After the run of mediocrity, and worse, to a desperately disquieting 1-0 victory at Old Trafford over an Austrian team so far from the heart of football power, Eriksson's claim that some of England's play was "brilliant" was almost as dismaying as the incoherence of so much of their work.

It had to provoke those biting questions. Question one: can Eriksson be expected to draw from arguably the most talented collection of England players since Sir Alf Ramsey led his 1970 team to Mexico any more than he did in the ultimately hapless campaigns of World Cup 2002 and the European Championship of last summer? Question two: can there any longer be any serious doubt about David Beckham's temperamental failure as a captain?

All current evidence says that in both cases the answer is no.

This is the reality amid the optimistic talk that because of the talent of such as Wayne Rooney, Steven Gerrard, Frank Lampard, Michael Owen, and Beckham himself, England must be among the favourites to win the great prize in Germany next summer.

It is a contention mocked both by England's current form, including pulverising defeats by Denmark and Northern Ireland, and any serious charting of Eriksson's efforts in the two major tournaments qualified for under his command.

That Eriksson has the knack of gaining entrance to the big football parties, however raggedly, understandably created much initial gratitude in an FA headquarters desperately conscious of the financial penalty that accompanies any failure in this limited ambition. But at £4m-plus-a-year, Eriksson is plainly failing in the prime purpose of his job: it looks quite beyond him to make England look like serious runners for the prize they last won 39 years ago. What, it has to be asked, is the point of crashing the party if you make a fool of yourself once the band strikes up?

Any move to pre-empt another crushing anticlimax when serious football nations like Brazil and hosts Germany dispute the outcome of another World Cup, will no doubt be resisted by talk of the extreme cost of ending Eriksson's contract, which runs to 2008, and the difficulty of replacing him. But then what is the alternative? The evidence from here could not be less muted: it is another march to futility.
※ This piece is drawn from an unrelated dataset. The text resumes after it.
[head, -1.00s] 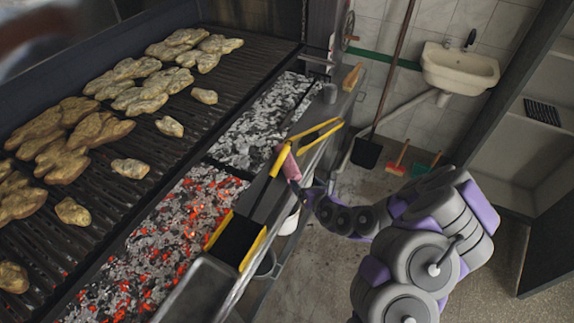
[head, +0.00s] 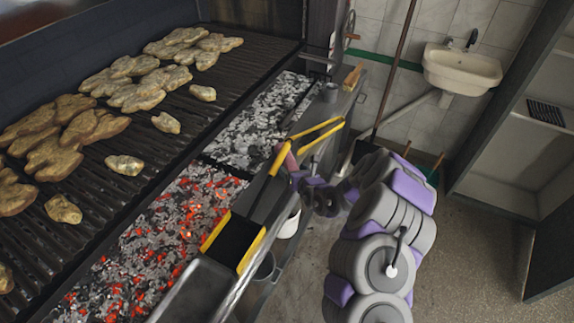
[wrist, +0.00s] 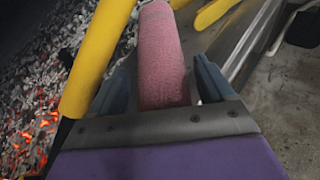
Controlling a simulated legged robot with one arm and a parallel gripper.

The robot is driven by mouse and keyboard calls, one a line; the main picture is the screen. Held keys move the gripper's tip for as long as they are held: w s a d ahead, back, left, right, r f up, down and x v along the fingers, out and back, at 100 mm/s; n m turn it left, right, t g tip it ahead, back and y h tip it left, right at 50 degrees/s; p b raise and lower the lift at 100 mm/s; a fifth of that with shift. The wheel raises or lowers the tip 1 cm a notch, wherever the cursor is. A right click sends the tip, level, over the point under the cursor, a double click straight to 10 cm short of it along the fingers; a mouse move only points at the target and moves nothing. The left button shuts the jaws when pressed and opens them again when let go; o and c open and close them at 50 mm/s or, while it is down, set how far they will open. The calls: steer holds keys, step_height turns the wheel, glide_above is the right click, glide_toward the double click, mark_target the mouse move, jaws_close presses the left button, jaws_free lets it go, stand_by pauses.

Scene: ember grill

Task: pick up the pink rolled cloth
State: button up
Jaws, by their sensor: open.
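The pink rolled cloth (wrist: 161,55) stands out in the middle of the wrist view, between the two fingers of my gripper (wrist: 160,85). The fingers are open, one on each side of the cloth. Whether either finger touches it I cannot tell. In the head view only a small part of the cloth (head: 291,162) shows, near the yellow-handled tool on the ledge by the grill. My gripper there is mostly hidden behind my own arm.
A yellow-handled tool (head: 318,131) lies right beside the cloth; its yellow handle (wrist: 97,55) is close to my left finger. Glowing coals (head: 150,245) lie left of the ledge. A black and yellow pan-like item (head: 234,241) sits nearer. Open floor (head: 470,250) is at right.

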Better surely to airlift in a troubleshooting man of the football world, someone like the Dutch veteran Guus Hiddink, who did such a magnificent job with South Korea three years ago, or Terry Venables - yes, Terry Venables, the best England coach since Ramsey - or even the FA's director of football, Trevor Brooking.

Brooking is not a career coach but he understands the international game and would be guaranteed to produce a more pro-active performance than Eriksson, who was so bizarrely praised for his leadership at the weekend when he bowed to the overwhelming dictate of form and made Rio Ferdinand the first of his "untouchables" to be dropped. Some might say we are too near to the finals to disrupt the rhythm of the team, but then where is the rhythm or even a vague upsurge of assurance?
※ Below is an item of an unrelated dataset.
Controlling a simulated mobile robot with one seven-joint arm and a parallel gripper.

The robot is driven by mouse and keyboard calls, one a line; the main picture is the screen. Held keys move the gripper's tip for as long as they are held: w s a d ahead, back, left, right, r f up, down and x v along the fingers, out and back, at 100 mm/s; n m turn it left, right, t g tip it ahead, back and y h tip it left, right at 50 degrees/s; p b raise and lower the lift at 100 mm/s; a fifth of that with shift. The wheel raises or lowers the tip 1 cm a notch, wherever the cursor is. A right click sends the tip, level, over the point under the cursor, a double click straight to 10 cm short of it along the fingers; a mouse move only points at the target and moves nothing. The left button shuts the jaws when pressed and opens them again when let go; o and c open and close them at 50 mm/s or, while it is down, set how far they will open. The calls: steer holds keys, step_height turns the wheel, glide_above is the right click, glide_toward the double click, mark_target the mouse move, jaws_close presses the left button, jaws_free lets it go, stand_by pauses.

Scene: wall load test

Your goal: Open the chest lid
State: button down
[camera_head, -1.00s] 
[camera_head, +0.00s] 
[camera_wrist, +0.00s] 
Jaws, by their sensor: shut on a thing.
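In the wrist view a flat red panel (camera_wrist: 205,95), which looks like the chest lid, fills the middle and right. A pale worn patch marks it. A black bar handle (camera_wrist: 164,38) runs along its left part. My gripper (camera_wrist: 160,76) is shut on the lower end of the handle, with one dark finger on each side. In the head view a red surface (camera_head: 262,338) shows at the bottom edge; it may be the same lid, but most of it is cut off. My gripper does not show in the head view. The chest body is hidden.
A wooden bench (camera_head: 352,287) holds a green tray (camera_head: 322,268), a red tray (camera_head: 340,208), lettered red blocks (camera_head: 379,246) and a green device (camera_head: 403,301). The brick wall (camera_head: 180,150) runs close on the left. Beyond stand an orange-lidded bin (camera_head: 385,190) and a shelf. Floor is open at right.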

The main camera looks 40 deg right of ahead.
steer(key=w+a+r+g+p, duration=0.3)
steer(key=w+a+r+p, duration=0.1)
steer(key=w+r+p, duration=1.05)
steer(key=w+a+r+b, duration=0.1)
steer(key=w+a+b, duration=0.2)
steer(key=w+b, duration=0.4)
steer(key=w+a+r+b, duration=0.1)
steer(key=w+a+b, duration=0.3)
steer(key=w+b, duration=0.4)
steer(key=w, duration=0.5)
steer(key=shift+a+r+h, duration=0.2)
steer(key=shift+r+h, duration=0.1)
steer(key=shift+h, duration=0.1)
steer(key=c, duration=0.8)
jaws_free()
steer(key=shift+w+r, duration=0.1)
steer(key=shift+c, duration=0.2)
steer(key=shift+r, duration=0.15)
The scandal is that while such as Rooney, Lampard and Gerrard, and again Beckham in his last few matches for Real Madrid, can look giants of club football, they invariably shrivel when they find themselves decorated by three lions.
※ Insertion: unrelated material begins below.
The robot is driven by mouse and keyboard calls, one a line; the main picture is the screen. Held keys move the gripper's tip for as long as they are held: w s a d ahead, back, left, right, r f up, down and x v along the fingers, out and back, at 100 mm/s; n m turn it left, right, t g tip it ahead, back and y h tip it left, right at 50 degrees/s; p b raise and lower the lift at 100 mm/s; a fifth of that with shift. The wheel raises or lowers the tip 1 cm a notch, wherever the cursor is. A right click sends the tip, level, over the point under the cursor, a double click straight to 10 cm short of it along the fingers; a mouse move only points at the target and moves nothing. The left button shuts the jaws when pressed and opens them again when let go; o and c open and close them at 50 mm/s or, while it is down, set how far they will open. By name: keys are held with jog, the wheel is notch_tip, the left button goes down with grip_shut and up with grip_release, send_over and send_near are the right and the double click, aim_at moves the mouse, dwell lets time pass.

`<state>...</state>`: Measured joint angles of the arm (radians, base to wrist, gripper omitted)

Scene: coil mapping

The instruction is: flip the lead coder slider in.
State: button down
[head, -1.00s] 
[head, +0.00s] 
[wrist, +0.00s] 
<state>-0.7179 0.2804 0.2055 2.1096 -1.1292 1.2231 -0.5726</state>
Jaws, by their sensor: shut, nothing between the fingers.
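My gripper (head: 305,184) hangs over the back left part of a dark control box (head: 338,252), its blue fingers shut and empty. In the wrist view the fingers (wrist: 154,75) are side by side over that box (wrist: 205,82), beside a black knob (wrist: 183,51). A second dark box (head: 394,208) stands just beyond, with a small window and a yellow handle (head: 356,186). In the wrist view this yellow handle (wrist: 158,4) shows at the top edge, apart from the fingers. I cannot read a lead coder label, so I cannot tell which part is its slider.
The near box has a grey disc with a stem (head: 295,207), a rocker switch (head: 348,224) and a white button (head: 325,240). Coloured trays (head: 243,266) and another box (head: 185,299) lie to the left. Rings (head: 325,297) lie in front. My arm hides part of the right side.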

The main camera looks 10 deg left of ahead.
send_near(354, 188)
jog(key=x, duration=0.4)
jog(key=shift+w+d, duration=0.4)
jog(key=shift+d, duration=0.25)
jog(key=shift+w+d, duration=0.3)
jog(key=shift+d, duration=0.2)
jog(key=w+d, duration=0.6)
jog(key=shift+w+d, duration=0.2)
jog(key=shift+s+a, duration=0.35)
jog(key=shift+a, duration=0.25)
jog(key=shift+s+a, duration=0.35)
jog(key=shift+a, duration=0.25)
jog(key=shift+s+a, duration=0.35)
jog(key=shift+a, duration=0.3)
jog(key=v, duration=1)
Nor is an explanation at all difficult to find. Eriksson has utterly abandoned the concept of team-building. His feckless approach to friendlies, in which Ramsey built a world-beating force, reached an appalling denouement in Copenhagen last month - one which had its precursor several years earlier on the psychologically shocking night the Australian Socceroos won at Upton Park. Now the harvest is repeated in one competitive match after another.

The breakdown against Denmark was harrowing. A poor Welsh side exposed a poverty of creativity and force in Cardiff. Northern Ireland provoked both despair and anarchy in the English team. Against no-hopers Austria, in the penultimate game of one of the softest groups in European World Cup qualifying, the margins were gut-wrenchingly fine, especially when Roland Linz lobbed the ball against England's crossbar.

In the World Cup quarter-final Eriksson and his staff stood mesmerised as 10-man Brazil went by them after Beckham jumped out a tackle and then watched Rivaldo equalise. At the same stage of the European Championship, after the cruelly injured Rooney had promised to carry England all the way on the back of his superbly emerging talent, Eriksson was again becalmed as his opposite number, Luiz Felipe Scolari, showed the nerve to replace the great Luis Figo and revamp his side. Does anyone, in or out of the FA, not see enough evidence to fear a similar fate in Germany?

The doubts about Beckham as captain should not be softened by the legitimate argument that at least one of his yellow cards was harsh. His crime, and in a captain it was unforgivable, was to yet again lose his head in a critical situation.

A born captain, a Bobby Moore or a John Terry, never loses his sense of team and responsibility. In Beckham's case it appears to be an unbreakable habit. The fact that he is now the only England player to be twice sent off is less important, given the pettiness and the petulance of his offences, than the reality that this Wednesday's final qualifying game against Poland, which but for the Dutch could have been so hugely important, will be the third he has missed in as many years.

It is not the track record of a leader, no more than the countless times England have looked unsuccessfully for persuasive leadership from the man wearing the armband.

On Saturday Eriksson agreed that Beckham had been "angry" after the first booking, that a lack of composure was indeed evident, but this, he said, was no reason to reconsider his captain's role. Beckham, Eriksson added mysteriously, wanted to win. So what does disqualify a captain? Eriksson wouldn't say. But then what disqualifies a coach? Here on Saturday making the list was the bleakest of chores. World Cup euphoria? It is a bad joke only the FA can now possibly avert.